Under discussion was a proposal to close St. Cecilia's Academy at 601 East Capitol St., St. Patrick's Academy at 924 G St. NW, and Immaculate Conception Academy at 2408 K St. NW. Money gained from selling the three properties would be used to expand St. Anthony's School at 1001 Lawrence St. NE to accommodate 850 girls -- the estimated size of the combined enrollment of the four schools.
The archdiocese maintains that the merger, which, if approved would become effective in September 1981, is necessary because of rising costs, deterioration of the buildings at St. Patrick's and Immaculate Conception, and declining parochial school enrollments.
More than 150 persons attended yesterday's hearing and 33 of them -- parents, priests, teachers, lay leaders and several students -- offered their reactions to the plan.
Some of the sharpest criticism came from Sister Helen Therese, who read a statement representing the views of the Secretariat for Black Catholics.

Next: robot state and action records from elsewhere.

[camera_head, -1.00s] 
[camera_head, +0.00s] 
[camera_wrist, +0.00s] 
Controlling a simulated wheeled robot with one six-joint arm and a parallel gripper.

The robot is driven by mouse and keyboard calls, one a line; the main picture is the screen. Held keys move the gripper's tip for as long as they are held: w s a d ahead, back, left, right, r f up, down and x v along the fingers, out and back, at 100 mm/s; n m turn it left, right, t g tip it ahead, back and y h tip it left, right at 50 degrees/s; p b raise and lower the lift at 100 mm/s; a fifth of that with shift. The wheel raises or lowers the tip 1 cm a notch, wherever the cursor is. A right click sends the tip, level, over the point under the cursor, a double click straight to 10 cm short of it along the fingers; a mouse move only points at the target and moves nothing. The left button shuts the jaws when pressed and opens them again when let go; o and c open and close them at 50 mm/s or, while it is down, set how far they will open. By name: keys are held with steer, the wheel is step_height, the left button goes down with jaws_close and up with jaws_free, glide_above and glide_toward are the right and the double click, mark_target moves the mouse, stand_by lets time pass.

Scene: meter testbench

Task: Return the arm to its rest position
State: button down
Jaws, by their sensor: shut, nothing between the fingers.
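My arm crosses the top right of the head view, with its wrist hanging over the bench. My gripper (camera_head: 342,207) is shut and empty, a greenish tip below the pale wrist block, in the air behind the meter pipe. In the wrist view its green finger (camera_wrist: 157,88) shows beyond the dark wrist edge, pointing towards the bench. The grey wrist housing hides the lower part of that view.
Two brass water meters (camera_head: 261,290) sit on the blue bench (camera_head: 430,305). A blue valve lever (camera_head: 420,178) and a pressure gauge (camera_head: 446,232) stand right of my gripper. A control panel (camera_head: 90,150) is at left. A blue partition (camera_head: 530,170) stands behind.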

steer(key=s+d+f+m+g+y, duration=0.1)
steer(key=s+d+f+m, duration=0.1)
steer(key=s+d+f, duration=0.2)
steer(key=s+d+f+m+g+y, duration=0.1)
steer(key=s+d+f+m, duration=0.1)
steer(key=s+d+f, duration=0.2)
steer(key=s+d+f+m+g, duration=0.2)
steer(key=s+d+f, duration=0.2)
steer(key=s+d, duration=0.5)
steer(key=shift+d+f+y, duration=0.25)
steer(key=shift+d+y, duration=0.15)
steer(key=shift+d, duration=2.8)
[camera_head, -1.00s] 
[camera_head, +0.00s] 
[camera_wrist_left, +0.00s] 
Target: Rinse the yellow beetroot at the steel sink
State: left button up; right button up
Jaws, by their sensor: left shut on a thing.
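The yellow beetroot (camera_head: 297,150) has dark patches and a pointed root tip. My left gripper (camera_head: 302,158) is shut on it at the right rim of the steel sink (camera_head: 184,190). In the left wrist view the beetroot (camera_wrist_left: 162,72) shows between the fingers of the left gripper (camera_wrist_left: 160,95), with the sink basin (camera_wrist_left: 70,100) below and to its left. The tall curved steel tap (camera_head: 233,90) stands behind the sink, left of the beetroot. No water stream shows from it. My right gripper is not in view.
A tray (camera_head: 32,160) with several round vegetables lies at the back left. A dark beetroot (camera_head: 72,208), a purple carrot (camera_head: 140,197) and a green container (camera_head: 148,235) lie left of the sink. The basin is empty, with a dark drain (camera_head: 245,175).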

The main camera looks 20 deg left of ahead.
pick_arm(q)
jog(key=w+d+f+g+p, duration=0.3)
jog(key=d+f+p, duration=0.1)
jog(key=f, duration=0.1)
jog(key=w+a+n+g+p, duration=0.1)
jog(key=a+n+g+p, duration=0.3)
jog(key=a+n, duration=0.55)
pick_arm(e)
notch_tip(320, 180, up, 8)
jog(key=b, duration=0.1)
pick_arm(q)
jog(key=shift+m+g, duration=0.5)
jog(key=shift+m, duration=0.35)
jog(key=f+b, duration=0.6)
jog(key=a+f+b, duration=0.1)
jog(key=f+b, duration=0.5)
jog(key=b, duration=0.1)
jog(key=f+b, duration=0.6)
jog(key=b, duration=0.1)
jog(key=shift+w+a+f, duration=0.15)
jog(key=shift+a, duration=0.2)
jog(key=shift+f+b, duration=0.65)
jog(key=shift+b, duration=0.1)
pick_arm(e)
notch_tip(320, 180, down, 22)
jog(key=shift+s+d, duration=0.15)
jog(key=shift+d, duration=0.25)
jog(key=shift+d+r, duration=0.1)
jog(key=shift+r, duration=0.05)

The position of the Secretariat is considered sirnificant since the enrollment of the four schools is overwhelmingly black.
"The Secretariat for Black Catholics rejects the proposal as given," said Sister Therese. She charged that "the primary accent about consolidation has been financial" with statistics and tables "quoted enthusiastically in a frenzy to convince the public of the dilemma."
"Little weight," she continued, "has been given to the church's commitment to the poor and middle class of the inner city whose Catholic secondary schools are being phased out."
She said the black Secretariat proposed as an alternative the merger of St. Patrick's and Immaculate Conception with an expanded St. Cecilia's. Several others, including a representative of the St. Cecilia's faculty, supported this proposal.
When a board member reminded Sister Therese that the church "must face up to reality when we are dealing with a financial crises, she retorted, "I really feel the problem here comes from a lack of commitment... the people's interest is not considered."
In her testimony, Sister Noretta, principal of St. Anthony's, said the board's merger proposal did not represent the church's "withdrawal from education of blacks." She said it was a move "to strengthen, not weaken education in the city."
Priests from both St. Patrick's and St. Stephen's the parish church of Immaculate Conception, also testified at the hearing. Both indicated the schools no longer serve their parishes, since few families with school-age children now are members of the parish.
Msgr. Edward Spiers of Catholic University, who is a consultant to the Catholic school board, had the last word yesterday. He called the merger proposal "a bold step forward, not a retreat; an expansion of educational opportunity for girls, not a reduction."
The final decision on the proposal rests with Cardinal William W. Baum. Neither the cardinal nor his auxiliary bishops was present at yesterday's hearing.